Tuesday, February 26, 2019

Upholding Economics — What’s wrong with MMT?

In this article I will attempt (but probably fail) to critique MMT in good faith, but I will be targeting MMT as it is generally presented to the public — that is where I’ve digested most MMT content: mainly through MMT bloggers and on twitter. If this is at odds with some more academically pure version of MMT that exists in the literature, I can only suggest that modern monetary theorists could then work on their messaging somewhat....
Exactly how is that "good faith"?

In addition, the critique is confused by the author's lack of understanding of institutional arrangements and operational realities. All of this has been raised before and explained. Nothing new to see here.

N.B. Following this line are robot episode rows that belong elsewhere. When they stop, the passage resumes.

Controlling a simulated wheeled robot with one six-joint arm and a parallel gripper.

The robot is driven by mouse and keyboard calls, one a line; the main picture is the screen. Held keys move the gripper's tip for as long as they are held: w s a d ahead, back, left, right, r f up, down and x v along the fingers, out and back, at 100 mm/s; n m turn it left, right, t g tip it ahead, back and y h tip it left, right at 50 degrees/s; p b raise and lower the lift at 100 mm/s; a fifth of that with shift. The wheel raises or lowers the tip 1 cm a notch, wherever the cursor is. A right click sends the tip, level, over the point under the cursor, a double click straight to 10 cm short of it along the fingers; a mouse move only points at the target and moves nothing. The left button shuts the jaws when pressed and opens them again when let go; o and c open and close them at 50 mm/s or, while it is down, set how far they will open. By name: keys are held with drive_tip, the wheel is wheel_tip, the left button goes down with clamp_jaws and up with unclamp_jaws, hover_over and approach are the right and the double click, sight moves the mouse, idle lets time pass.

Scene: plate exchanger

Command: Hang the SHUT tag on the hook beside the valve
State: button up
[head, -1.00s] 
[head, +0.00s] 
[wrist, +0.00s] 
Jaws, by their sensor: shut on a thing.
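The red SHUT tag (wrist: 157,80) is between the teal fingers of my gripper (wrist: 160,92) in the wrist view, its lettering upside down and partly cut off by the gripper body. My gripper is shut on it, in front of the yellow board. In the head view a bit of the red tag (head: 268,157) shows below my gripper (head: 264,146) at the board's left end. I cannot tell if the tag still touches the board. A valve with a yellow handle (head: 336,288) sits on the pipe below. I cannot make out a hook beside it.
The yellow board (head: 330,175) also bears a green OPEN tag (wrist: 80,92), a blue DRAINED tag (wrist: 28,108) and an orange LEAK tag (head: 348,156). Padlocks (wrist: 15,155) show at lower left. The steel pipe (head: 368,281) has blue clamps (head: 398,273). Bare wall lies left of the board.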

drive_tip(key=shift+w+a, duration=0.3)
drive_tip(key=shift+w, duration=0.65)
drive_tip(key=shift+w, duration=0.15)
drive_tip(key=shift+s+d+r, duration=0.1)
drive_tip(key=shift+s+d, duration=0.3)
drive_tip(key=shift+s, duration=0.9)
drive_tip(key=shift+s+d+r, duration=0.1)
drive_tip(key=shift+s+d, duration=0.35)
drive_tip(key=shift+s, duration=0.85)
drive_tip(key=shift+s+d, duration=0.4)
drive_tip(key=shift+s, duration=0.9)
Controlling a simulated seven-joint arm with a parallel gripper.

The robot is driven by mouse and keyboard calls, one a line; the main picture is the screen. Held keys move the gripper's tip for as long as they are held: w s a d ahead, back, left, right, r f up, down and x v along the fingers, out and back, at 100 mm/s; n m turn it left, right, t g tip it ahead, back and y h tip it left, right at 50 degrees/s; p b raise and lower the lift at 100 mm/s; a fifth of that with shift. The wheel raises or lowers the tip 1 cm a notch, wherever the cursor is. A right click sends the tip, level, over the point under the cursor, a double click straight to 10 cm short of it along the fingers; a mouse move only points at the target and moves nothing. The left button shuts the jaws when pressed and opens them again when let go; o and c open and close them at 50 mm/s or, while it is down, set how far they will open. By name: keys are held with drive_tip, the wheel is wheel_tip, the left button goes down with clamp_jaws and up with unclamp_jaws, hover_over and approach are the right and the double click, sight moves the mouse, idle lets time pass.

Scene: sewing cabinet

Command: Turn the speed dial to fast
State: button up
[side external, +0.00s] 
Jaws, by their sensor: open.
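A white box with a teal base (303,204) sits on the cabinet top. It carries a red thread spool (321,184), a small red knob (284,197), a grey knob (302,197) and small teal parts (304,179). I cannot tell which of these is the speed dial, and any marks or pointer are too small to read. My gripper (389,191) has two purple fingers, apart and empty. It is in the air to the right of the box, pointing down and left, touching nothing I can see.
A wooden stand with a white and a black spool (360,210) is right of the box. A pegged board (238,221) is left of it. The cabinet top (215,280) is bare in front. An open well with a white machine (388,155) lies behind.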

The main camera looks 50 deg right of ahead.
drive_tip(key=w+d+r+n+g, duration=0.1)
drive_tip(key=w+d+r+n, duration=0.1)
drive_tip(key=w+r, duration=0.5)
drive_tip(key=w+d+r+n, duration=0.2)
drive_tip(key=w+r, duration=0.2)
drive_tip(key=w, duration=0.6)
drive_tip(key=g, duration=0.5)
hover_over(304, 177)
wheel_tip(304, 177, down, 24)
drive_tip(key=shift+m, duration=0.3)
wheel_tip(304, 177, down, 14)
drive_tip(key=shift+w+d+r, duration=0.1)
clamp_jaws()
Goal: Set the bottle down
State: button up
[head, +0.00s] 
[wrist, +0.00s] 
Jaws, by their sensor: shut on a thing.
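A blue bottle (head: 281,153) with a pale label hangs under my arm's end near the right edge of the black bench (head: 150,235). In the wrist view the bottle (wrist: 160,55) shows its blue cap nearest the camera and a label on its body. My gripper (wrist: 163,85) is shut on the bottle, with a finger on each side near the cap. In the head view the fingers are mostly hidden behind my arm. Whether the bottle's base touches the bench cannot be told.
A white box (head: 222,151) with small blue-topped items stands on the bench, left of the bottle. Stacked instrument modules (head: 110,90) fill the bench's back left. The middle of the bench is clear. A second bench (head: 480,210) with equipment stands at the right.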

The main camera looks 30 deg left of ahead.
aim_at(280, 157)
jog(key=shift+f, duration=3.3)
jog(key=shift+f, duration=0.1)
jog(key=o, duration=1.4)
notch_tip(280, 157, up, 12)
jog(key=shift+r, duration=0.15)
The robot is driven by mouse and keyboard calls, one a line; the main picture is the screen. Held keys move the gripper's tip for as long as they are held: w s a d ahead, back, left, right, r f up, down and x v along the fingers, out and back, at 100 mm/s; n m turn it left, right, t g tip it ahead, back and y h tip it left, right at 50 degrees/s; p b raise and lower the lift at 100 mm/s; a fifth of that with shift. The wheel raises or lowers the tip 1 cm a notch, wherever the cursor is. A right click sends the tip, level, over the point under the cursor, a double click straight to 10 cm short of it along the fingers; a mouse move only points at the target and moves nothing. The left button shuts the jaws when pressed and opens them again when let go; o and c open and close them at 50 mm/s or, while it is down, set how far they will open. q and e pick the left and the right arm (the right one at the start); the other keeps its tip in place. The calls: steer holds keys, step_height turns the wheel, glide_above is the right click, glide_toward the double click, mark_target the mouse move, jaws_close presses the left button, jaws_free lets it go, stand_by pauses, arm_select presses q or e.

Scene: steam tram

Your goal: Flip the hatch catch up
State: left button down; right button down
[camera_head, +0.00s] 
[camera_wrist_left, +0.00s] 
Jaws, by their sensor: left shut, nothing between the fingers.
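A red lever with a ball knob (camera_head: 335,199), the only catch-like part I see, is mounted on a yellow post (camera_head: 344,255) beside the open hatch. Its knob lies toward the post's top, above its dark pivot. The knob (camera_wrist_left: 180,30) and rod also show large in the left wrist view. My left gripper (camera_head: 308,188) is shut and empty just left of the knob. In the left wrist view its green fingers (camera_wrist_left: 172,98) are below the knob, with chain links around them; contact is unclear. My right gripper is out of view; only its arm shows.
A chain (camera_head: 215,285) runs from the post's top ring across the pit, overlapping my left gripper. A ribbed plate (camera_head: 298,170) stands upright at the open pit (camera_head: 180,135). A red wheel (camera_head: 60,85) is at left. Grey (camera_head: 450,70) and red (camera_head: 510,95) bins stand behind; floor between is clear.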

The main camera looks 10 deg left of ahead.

Warren Mosler commented on Twitter: "Doesn't look like you've read my book."

Medium
What’s wrong with MMT?
Upholding Economics

2 comments:

Brian Romanchuk said...

I tweeted about this. Given the extremely low bar set by other MMT critiques in the past weeks, this article seems to be the best that we can expect... On the downside, the issue is that he is covering stuff that was argued to death years ago. Maybe new and exciting for some people, but good Lord, another discussion of consolidation of the central bank?

Dragging in what bloggers (like me!) say has some merits. How big a gap is there between “academic MMT” and “internet MMT”? (The possible existence of such a gap is why the Wray/Mitchell text should have come out a long time ago...) The Austrians have a similar divergence, with the difference there are almost no prominent Austrians left in academia. However, it’s ridiculous that anyone with a university education would focus on what people are tweeting, and not an academic literature. What exactly has happened to the university system?

The problem with the article is that it is a grab-bag of issues. It’s pretty hard to respond to, since there’s no single thesis.

Senexx said...

With a little bit of study of the literature and time to internalise it I think he will come around. This is a pretty moderate/neutral article in the scheme of things.

When I first read it I thought if he/she understood Institutional arrangements, as you say, he/she would come around.